Le fameux modèle codage/décodage proposé par Hall, qui puise dans la sémiologie et la lecture gramscienne de l'idéologie, illustre pleinement cette vision de la culture comme espace de négociations et de tensions. Critiquant la linéarité du modèle émetteur-message-récepteur, pour lui, si « la forme discursive du message occupe une position privilégiée dans l’échange communicationnel »13, les moments de codage et décodage sont séparés et possèdent leur propre logique et structure de sens. Ainsi, quelle que soit la manière dont le diffuseur encode un texte, Stuart Hall définit trois modes de décodage du discours télévisuel à savoir : la lecture dominante hégémonique, la lecture négociée et la lecture oppositionnelle. Cette hétérogénéité de lecture tient de l’identité même des récepteurs et de la variété des conditions dans lesquelles le message est « consommé ».

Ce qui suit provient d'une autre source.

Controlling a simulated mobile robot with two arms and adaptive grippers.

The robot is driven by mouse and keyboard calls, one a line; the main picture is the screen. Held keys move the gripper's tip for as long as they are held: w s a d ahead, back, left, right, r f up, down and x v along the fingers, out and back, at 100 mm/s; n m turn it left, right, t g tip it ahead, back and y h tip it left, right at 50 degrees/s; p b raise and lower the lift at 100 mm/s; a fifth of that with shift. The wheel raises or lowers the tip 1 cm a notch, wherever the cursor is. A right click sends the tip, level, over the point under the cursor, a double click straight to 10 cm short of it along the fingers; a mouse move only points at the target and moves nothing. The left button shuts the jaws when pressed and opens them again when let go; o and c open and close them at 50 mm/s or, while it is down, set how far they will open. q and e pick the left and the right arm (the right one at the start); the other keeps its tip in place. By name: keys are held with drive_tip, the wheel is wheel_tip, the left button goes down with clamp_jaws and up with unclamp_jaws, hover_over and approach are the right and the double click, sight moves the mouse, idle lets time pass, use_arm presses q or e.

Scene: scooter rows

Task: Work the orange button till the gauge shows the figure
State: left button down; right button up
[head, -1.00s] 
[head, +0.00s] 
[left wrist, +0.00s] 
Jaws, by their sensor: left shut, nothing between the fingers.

Notons que l’une des critiques récurrentes faites au CS est que leur intérêt pour le culturel et le refus de tout « réductionnisme économique » risquent de créer une autonomie des objets culturels, une forme de déterminisme culturel minimisant le rôle social des producteurs que des industries culturelles. C’est notamment le débat qu’ouvre Nicholas Garnham dans les années 1990 avec les CS qu’il considère idéalistes, en particulier parce qu’elles sous-estimeraient les déterminations sociales et économiques.

 

L’identité comme processus discursif

Dans la pensée de Hall, la question de l’identité occupe une place centrale. Critiquant le mythe de l’identité comme étant entière, originelle et unifiée, le chercheur britannique définit celle-ci comme n’étant « absolument pas une essence fixe qui reposerait immuablement, à l’extérieur de l’histoire et de la culture. Elle n’est en aucun cas une sorte d’esprit universel et transcendant que nous porterions en nous et sur lequel l’histoire n’aurait pas laissé de marque fondamentale. Elle n’est pas une fois pour toutes. Elle n’est pas une origine fixe vers laquelle nous pourrions de manière absolue et définitive, retourner. Bien entendue, elle n’est pas non plus un simple fantasme. Le passé continue de nous parler »14.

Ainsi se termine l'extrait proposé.